JACKSON, NIAMH,CHRISTINA (2018) Rydberg spectroscopy and dressing in an ultracold strontium gas. Doctoral thesis, Durham University.



This thesis describes Rydberg spectroscopy and dressing experiments in an ultracold strontium gas. The strontium atoms are cooled to sub-uK temperatures in a narrowline magneto-optical trap, where Rydberg atoms are created using a two-photon excitation scheme. This required the development of a high-power ultraviolet laser system at 319 nm. The laser has a large tuning range for access to triplet Rydberg states from principal quantum numbers of 35 to > 300. By performing Rydberg spectroscopy in a magneto-optical trap, we show that narrow spectra can be obtained where the line centre is determined to ~ 10 kHz. A frequency comb is then employed to make absolute frequency measurements of optical transitions to accuracies of < 2 MHz. Techniques are outlined for improving the accuracy further, showing that overall uncertainties on the order of 10 kHz can be obtained. The reliable measurement of Rydberg levels is important for studying the variation in quantum defect across Rydberg series, and hence improving the accuracy of atomic models.
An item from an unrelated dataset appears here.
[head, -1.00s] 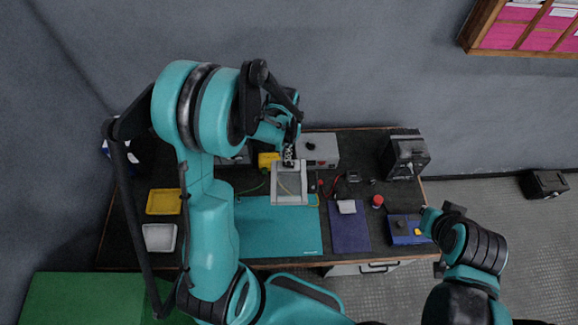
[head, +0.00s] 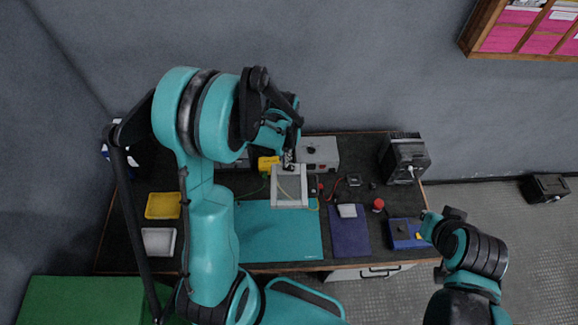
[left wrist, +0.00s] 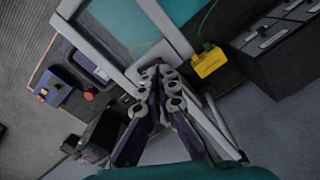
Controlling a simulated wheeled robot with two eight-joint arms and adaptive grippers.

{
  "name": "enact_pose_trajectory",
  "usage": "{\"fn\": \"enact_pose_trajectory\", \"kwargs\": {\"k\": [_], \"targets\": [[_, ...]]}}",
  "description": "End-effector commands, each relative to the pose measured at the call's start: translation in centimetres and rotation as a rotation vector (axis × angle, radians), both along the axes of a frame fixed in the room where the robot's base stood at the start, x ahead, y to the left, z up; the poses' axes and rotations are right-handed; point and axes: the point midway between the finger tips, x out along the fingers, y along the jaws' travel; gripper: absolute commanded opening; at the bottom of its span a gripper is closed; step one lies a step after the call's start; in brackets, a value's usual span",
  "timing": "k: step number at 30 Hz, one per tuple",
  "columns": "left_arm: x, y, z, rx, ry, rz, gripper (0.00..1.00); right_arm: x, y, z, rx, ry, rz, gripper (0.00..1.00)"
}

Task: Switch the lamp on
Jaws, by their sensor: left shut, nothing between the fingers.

In this work we also develop a novel system in which to realise Rydberg dressing. By resonantly coupling the excited state of the cooling transition to a high lying Rydberg state, we create a Rydberg-dressed magneto-optical trap. We demonstrate that the atoms acquire Rydberg properties, while undergoing continuous cooling at ~ 1 uK. The lifetime of the trap is proved to be sufficiently long to observe interactions, however the interaction strength is currently limited by the non-uniform spatial profile of the dressing beam. Straightforward methods to overcome this limitation are presented. As such this work should lead to future experiments, whereby tuneable long-range interactions can be observed in the dynamics of the dressed magneto-optical trap.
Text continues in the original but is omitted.